**PROBLEM**
Find the lines that hold the word "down" and return them.

++++ PROVIDED DATA ++++

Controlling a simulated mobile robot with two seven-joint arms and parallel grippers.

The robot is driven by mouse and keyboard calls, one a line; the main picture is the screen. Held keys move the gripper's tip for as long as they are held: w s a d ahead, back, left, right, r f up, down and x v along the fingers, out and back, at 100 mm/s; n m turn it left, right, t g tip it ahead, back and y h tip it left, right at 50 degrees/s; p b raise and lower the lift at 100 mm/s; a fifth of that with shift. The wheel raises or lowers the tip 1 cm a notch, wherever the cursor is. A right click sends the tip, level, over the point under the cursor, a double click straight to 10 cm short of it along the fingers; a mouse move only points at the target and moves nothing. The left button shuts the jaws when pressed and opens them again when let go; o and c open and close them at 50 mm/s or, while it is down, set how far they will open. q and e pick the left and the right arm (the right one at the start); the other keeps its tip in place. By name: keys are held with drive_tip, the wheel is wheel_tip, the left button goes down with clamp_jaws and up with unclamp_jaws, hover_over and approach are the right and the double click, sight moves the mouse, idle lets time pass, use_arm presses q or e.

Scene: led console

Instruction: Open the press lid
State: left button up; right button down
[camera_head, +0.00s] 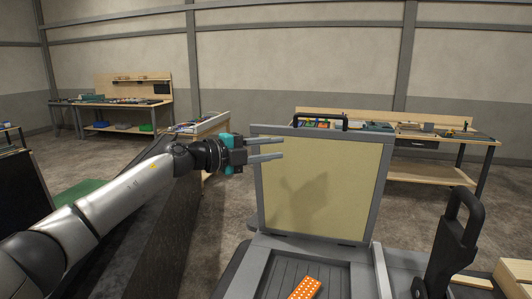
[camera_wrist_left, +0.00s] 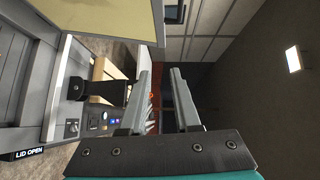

++++

**THE ANSWER**
The robot is driven by mouse and keyboard calls, one a line; the main picture is the screen. Held keys move the gripper's tip for as long as they are held: w s a d ahead, back, left, right, r f up, down and x v along the fingers, out and back, at 100 mm/s; n m turn it left, right, t g tip it ahead, back and y h tip it left, right at 50 degrees/s; p b raise and lower the lift at 100 mm/s; a fifth of that with shift. The wheel raises or lowers the tip 1 cm a notch, wherever the cursor is. A right click sends the tip, level, over the point under the cursor, a double click straight to 10 cm short of it along the fingers; a mouse move only points at the target and moves nothing. The left button shuts the jaws when pressed and opens them again when let go; o and c open and close them at 50 mm/s or, while it is down, set how far they will open. q and e pick the left and the right arm (the right one at the start); the other keeps its tip in place. By name: keys are held with drive_tip, the wheel is wheel_tip, the left button goes down with clamp_jaws and up with unclamp_jaws, hover_over and approach are the right and the double click, sight moves the mouse, idle lets time pass, use_arm presses q or e.
State: left button up; right button down

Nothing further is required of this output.